I guess the idea is to seclude yourself, to go without in order to not be distracted, to make yourself vulnerable so that you may be more attuned to the spirit, but in my case it was like going without hearing from God or feeling God instead of going without a bed or food...it seems like the Lord was building in me an even greater longing and desire for Him, to hear from Him, to know Him...It was agonizing at times, but I found my resolve, and determined not to give up, going day after day - even if it was just for 3 minutes - saying, "God, I know You are here, I know You can hear me, and though I do not hear You, I will stand here before You."
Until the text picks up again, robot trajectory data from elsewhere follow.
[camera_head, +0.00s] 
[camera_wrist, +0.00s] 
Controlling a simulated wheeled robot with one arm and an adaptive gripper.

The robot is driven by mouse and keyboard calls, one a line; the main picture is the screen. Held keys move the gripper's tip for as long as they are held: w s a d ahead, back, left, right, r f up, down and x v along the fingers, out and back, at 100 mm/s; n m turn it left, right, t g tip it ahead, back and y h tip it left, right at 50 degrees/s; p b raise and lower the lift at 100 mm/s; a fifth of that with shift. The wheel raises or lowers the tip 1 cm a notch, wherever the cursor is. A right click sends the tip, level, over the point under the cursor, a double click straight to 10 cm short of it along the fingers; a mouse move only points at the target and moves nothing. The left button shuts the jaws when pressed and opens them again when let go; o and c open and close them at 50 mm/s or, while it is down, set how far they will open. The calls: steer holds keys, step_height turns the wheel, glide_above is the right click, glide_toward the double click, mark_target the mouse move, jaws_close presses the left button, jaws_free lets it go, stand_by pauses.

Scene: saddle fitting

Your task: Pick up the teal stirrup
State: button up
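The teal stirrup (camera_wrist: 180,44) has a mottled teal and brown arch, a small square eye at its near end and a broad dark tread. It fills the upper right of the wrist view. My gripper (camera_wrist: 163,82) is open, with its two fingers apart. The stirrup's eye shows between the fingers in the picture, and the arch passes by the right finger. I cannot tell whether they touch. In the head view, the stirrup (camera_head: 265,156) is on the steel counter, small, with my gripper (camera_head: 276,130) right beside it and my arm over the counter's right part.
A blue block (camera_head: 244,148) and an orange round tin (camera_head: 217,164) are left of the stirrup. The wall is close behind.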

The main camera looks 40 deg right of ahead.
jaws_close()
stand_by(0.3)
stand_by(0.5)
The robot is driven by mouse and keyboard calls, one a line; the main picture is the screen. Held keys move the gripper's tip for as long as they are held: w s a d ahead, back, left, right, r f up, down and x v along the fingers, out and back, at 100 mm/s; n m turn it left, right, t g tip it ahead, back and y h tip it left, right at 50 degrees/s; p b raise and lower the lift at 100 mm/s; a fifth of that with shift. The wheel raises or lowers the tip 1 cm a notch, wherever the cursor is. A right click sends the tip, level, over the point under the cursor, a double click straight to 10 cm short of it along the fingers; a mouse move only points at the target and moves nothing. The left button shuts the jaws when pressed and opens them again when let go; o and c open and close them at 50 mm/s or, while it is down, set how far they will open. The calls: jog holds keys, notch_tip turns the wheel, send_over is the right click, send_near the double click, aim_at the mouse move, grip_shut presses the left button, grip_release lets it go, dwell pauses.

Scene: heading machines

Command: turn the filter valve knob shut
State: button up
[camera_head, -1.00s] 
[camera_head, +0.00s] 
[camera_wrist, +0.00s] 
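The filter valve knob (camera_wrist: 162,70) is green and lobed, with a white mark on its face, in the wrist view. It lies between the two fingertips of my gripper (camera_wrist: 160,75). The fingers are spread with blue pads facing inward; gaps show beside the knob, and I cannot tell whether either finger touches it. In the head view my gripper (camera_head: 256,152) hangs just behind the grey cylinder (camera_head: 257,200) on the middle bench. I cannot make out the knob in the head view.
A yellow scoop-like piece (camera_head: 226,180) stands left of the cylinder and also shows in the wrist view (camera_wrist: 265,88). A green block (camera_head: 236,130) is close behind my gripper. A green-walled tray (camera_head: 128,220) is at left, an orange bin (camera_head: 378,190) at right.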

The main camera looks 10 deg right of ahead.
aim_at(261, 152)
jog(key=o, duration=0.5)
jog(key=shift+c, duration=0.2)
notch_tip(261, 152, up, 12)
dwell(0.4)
Now I find myself in a completely different situation, so distracted with the things that seem to be wrong with my life, that I forget to come before Him each day...but He is meeting me now to remind me He is here, He is carrying me. The most gentle reminder is that I do not have to struggle alone, that in my weakness He is made strong. I have experienced this so many times...and this time it is even sweeter than before...in my times of weakness, I can feel His strength, I can feel Him and hear Him like I have not for over a year. He shines through me when I can't do anything but cry out for Him, and in my state of utter helplessness, when I am completely spent and cannot go on another minute, He picks me up and carries me.

Wednesday, May 25, 2005

Respect Your Man!

A fellow Bluer ite, Patsy, sent me this in an email this morning...it's a quote from the book, For Women Only, by Shaunti Feldhahn. This was actually found on another blog - Descartes' Bar and Grill ......strangely enough, it's what I've been thinking about a lot lately - not this particular book, but specifically this line from it!:


"the most interesting thing: men would rather feel alone and unloved than inadequate and disrespected... just the opposite of what most women would choose..."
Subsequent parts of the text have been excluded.